Town Board member Brad Loewen, the only board member who attended the meeting, saw positive things in the forum.

“Overall, I’m very happy. I’m delighted that people want to involve themselves with the community’s problems,” he said, after commenting, “I was a little disappointed that there was no dialogue going on. They were self-centered on what they wanted to air.”

“But unless there’s give and take between those people and the Town Board,” he added, “this is going nowhere. I was the only Town Board member there. Nobody bothered to ask me a question. I might be able to give them some kind of explanation. I don’t want this to degenerate into ‘beat up the Town Board.’”

Several lawmakers and financial consultants for other East End towns spoke at the forum, including State Assemblyman Fred W. Thiele Jr., who recounted the financial crisis he inherited when he became supervisor of Southampton Town in 1991.

“There were some common elements” with East Hampton’s situation, he said. “Town government had been a mom and pop operation and we were suddenly dealing with tens of millions of dollars.”

He said that, once he was in office, he imposed a spending cap and laid off a number of town workers. He also switched the town over to a self-insurance plan, which he said turned out to be “an unmitigated disaster.” East Hampton Town has just done the exact opposite, switching from a self-insurance plan that has cost it far more than it expected to Empire Blue Cross/Blue Shield. He said that he also went through the town’s contract and equipment lines, “where all the fat is,” looking to cut costs. He also hired a town manager.

Deputy County Executive Bob Zwirn and Charlene Kagel, who is currently serving as Brookhaven Town’s commissioner of finance, shared similar harrowing stories about having to severely pare down municipal budgets.

Ms. Foster invited representatives from Munistat Services, a bond counsel firm that provides services to most of the towns and school districts on the East End, but not to East Hampton.

Mr. Loewen said that he believes the town’s current bond counsel, Randy Mayer of the Great Neck firm Fulbright & Jaworski, is doing a good job.

He said that he thought Ms. Foster may be touting Munistat after a controversy that led to the resignation of former Town Attorney Laura Molinari last year, after a facsimile of Ms. Molinari’s signature was submitted on inaccurate bond reports.

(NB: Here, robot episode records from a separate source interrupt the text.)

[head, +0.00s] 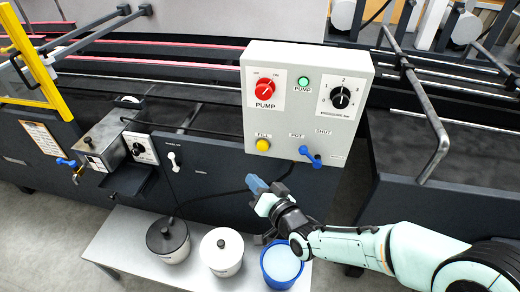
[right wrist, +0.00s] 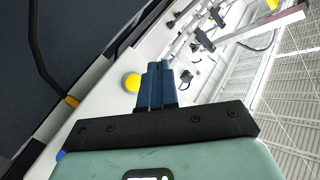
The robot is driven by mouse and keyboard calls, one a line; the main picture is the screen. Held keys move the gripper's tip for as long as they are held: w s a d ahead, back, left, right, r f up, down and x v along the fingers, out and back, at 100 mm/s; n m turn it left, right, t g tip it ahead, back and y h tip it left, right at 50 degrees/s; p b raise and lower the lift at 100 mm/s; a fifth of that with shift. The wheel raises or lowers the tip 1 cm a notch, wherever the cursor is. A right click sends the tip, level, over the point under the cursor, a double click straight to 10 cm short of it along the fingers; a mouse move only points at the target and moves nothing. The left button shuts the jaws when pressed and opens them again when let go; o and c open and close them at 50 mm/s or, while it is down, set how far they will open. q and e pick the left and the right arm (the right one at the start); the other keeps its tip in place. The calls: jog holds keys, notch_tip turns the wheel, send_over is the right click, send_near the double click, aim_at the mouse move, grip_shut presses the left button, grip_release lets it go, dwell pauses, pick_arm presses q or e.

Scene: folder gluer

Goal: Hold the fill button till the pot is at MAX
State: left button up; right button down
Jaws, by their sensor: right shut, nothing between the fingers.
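The yellow fill button (head: 263,146) sits at the lower left of the white control panel (head: 290,118). It also shows in the right wrist view (right wrist: 131,82), just left of my fingertips. My right gripper (head: 257,186) is shut and empty, with blue fingers; in the head view it is below the button and apart from it. A grey metal box (head: 103,141) on the machine at left may be the pot; I cannot make out a level or a MAX mark. A blue lever (head: 310,156) is at the panel's lower right, by the POT and SHUT labels. My left gripper is out of view.
The panel also has a red pump knob (head: 265,87), a green pump lamp (head: 303,82) and a black dial (head: 340,97). A low bench (head: 131,236) below holds a dark-lidded jar (head: 168,241), a white-lidded jar (head: 222,252) and a blue bucket (head: 265,275) of pale liquid.

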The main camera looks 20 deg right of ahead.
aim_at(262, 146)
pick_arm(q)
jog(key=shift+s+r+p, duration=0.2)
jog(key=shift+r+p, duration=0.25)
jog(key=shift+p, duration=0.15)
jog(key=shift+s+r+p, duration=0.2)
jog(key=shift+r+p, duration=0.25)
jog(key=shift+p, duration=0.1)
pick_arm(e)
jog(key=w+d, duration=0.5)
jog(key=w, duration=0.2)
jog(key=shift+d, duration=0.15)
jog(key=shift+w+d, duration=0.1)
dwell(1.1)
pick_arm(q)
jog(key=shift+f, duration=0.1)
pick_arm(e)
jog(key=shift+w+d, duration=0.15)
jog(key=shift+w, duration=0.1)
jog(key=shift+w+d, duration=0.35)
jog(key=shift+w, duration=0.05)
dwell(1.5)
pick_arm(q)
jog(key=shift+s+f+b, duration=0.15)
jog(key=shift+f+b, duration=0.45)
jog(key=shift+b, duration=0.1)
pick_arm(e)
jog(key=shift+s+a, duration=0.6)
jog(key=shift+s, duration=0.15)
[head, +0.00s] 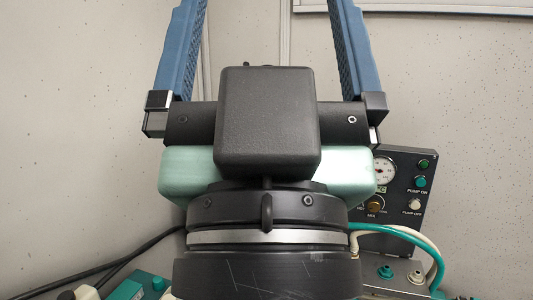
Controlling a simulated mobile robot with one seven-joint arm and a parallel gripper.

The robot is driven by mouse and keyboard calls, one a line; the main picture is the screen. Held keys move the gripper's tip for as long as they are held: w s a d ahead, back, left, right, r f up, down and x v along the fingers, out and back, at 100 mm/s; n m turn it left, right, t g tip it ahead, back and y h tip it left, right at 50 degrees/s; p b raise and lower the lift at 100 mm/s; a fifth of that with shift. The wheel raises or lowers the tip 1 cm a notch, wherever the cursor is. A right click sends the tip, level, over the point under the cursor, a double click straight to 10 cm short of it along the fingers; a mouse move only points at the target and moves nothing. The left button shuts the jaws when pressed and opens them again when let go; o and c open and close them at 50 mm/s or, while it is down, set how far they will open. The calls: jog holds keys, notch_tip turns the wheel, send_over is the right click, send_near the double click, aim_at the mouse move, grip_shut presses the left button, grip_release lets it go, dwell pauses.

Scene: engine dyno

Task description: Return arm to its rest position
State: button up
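My gripper (265,20) fills the middle of the head view, seen from behind at close range. Its two blue fingers point up the picture and stand wide apart. Only pale wall shows between them, and I see nothing held. The fingertips run out of the top of the frame. My black and pale green wrist hides much of what lies behind it.
A dark control panel (401,165) with a gauge, a knob and pump buttons stands close behind my wrist at right. Teal (424,240) and cream hoses curve below it. Black cables (128,258) and green-topped equipment (127,290) are at lower left. Speckled wall fills the background.

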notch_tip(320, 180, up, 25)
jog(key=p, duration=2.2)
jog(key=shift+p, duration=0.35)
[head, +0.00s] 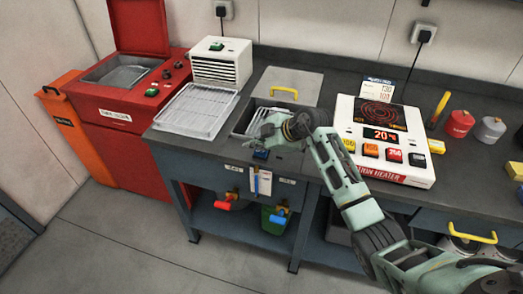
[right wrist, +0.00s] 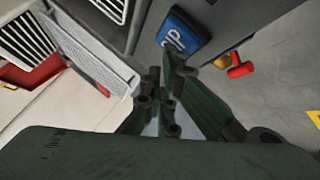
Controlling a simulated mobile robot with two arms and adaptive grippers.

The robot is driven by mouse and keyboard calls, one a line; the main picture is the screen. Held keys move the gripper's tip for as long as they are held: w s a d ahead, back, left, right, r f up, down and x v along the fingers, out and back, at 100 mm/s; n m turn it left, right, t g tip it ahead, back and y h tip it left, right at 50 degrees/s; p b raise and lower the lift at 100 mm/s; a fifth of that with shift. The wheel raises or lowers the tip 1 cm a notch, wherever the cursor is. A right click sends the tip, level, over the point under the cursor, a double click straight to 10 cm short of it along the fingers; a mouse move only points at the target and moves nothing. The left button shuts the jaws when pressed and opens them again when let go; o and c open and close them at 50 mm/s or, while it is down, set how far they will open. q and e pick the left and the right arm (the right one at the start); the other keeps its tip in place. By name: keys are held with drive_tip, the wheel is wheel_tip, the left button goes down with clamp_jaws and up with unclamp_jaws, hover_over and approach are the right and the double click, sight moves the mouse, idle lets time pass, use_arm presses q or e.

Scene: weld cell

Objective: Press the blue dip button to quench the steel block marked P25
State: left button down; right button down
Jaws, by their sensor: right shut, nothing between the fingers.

“Deb was concerned it might have been fraudulent. I viewed it as certainly an error, something that shouldn’t have been done and won’t happen again,” said Mr. Loewen. “This is a firm we’ve been doing business with for a very long time. We’ve been able to sell our bonds at very good interest rates, even in these times.”

Ms. Foster, however, said that Munistat’s good reputation and the company’s work providing multi-year financial plans and its experience with bonding for the Community Preservation Fund should make it a candidate to be the town’s bond counsel.

“I met with them three times. They proved to be competent and you can trust them,” she said. “All the other towns on the East End can’t be wrong. They know this area, which is unique.”

Ms. Foster also made several other suggestions, including making the town’s YMCA more self-sustaining; examining bills from four engineering consultants who she said had “earned millions of dollars” from the town; and generating more revenue from the town’s indoor hockey rink on Abrahams Path.

She also suggested the town look into the possibility of selling its waste transfer station, which she said runs $3 to $5 million in the red each year.

“I talked to an outfit that would buy the transfer station, but there shouldn’t be a headline saying ‘Group Recommends We Sell the Dump,’” said Ms. Foster, who added that she was just brainstorming.

Mr. Loewen said that he could see the town selling its cesspool plant, otherwise known as a scavenger waste facility, which is on Springs-Fireplace Road next to the dump. The town is currently considering raising fees at the facility.

“We’re not in the scavenger waste business. It’s a very complicated, rather expensive operation that takes quite a bit of maintenance and interaction with the DEC and the EPA,” he said. “It’s just a constant drain on our efforts.”

Ms. Foster said that she hopes by April to present all candidates running for town office with a white paper on how the town should best bring its finances into the 21st century and a taxpayer’s bill of rights outlining residents’ rights to transparency in the town’s financing.

“When I ran in 2003, I wish I’d had it,” she said. “I feel partly responsible I didn’t take the time to listen in to this. When I ran, it was all about open space and affordable housing.”